Even in multi-player conquest games where defining an end boss is problematic at best, in most of them you can usually point to a deciding battle between two of the game's leaders, the fallout of which usually carries the game on a downard slope to resolution and victory.    This doesn't always happen, but by their nature multi-player conquest games will usually see two players emerge dominant from opposite sides of the map, and it's only a matter of time before the might of their military will find a way to clash arms in the center.  The victor of this orgy of violence between two superpowers will see him or herself crowned the ultimae winner, and thus the story ends.

I think this is why I find myself disappointed in some of the games I play.  If they lack this concept, or implement it poorly, then that story-driven approach is damaged.  TakeWorld of Warcraft: The Boardgame and its little sibling World of Warcraft: The Adventure Game.
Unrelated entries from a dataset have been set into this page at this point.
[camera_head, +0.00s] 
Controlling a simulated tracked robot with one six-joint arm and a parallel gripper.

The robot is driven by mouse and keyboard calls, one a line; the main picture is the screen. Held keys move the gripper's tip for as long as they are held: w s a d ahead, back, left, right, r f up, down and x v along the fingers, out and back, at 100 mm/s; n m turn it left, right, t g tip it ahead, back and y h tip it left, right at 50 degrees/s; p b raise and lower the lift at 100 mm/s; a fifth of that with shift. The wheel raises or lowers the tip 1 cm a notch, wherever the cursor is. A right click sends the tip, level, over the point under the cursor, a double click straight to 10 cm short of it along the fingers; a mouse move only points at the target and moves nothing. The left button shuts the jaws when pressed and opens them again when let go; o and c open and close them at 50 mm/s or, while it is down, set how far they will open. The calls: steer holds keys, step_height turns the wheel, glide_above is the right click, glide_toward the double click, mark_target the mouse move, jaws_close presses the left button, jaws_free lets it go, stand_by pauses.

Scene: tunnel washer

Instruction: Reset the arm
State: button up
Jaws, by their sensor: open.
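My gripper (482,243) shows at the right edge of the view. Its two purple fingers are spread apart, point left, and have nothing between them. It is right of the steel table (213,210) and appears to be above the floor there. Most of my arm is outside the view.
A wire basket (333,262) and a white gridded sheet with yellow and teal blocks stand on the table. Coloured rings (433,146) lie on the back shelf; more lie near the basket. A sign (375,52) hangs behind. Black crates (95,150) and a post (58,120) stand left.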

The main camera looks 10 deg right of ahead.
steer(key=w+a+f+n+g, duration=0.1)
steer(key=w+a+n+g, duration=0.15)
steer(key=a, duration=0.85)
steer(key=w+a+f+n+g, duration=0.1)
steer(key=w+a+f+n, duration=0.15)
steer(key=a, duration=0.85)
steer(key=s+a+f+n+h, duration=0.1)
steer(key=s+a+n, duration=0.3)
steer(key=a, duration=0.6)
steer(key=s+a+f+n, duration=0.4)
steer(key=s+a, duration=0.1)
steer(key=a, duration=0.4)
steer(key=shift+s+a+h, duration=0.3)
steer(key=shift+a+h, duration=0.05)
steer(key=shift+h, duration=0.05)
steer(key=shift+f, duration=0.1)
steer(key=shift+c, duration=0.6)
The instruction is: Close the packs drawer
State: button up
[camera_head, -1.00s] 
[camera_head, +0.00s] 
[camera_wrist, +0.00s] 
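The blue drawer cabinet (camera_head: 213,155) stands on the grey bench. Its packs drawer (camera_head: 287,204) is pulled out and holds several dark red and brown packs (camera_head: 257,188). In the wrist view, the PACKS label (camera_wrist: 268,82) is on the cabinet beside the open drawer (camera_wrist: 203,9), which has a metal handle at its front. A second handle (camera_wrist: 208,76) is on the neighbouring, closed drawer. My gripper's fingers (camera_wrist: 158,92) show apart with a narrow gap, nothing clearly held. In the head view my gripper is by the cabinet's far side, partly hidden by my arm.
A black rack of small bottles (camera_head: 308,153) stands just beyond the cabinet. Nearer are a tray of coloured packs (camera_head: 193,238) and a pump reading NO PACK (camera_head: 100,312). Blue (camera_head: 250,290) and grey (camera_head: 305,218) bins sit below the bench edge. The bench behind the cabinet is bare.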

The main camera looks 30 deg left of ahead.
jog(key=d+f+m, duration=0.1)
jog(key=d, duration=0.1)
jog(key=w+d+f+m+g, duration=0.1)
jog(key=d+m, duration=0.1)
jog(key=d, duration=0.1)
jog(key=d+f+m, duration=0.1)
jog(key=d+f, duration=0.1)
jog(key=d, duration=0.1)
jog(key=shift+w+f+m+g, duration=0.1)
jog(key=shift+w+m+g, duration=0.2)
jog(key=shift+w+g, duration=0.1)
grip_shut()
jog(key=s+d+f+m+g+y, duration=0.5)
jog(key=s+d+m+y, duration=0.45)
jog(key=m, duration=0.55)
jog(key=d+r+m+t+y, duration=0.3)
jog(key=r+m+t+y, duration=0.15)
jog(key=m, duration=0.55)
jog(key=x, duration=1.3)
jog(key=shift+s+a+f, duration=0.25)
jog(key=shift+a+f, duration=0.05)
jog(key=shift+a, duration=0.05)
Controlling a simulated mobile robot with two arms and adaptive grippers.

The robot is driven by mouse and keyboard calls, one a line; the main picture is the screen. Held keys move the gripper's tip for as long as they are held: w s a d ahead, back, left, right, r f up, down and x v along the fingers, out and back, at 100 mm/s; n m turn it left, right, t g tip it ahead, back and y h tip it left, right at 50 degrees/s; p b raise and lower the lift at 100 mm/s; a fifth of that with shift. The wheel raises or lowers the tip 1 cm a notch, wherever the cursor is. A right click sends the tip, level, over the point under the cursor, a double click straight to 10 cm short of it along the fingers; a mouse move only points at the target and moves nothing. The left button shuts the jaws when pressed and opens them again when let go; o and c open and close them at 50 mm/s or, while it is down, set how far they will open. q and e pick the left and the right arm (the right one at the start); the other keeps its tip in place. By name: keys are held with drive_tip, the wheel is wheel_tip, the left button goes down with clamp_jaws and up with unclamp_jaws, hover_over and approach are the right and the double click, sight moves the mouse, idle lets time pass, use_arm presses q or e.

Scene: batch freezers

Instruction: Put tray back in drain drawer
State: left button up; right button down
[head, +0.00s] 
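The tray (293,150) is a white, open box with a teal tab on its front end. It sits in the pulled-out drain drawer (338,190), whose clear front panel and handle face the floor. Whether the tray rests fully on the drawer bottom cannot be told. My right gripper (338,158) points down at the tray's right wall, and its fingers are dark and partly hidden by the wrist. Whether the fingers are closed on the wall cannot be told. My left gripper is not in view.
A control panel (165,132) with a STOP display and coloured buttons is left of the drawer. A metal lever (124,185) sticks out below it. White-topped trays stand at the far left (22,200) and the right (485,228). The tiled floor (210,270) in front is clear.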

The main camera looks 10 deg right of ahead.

The fact that both games can end outside of this boss battle can leave each game feeling flat.  In the former's case, if you haven't accomplished your task in time, the logical thing to happen would be for the villain to attack, whether the heroes are ready or not, with the fate of the realm in the balance.  Instead, it breaks down into a tedious, illogical battle between the teams (I guess that the villain decides to go take a powder while the two sides work out their differences.)  In the case of the Adventure Game, it's quite possible to finish one of the high-level end-bosses and still see yourself short of victory, leaving the endgame of you doing some small, menial task to nab that last victory point you need.

That doesn't mean that games that leave you short of this epic battle are disappointing, so long as the alternate endgame proves to be similarly satisfying.  Arkham Horror is probably the poster child for this.  Instead of facing the Great Old One with a bunch of tommyguns and swords, the race to seal the gates and prevent their emergence can result in that great feeling of "slamming the door shut", preventing the ultimate evil from another dimension into spilling over to our world.  It makes sense, and is satisfying--despite the absence of this big boss battle.

I can still enjoy games that either don't feature this, or have what I consider an anti-climactic endgame.  Wallenstein sort of just ends after two years; Starcraft's base game has a particularly dire "oops, I won" endgame problem.  However, if the journey and mechanics are sound, and you can still cobble together a narrative thread from what's going on, then a game can overcome that and still be enjoyable.

So this is a note to game developers:  honor the memory of the fallen Big Boss Man pictured above, and keep bringing me giant demons, malevolant dragons, and B-movie horror villains to kill.  'Cause that means I'm going to enjoy kicking its ass all the more.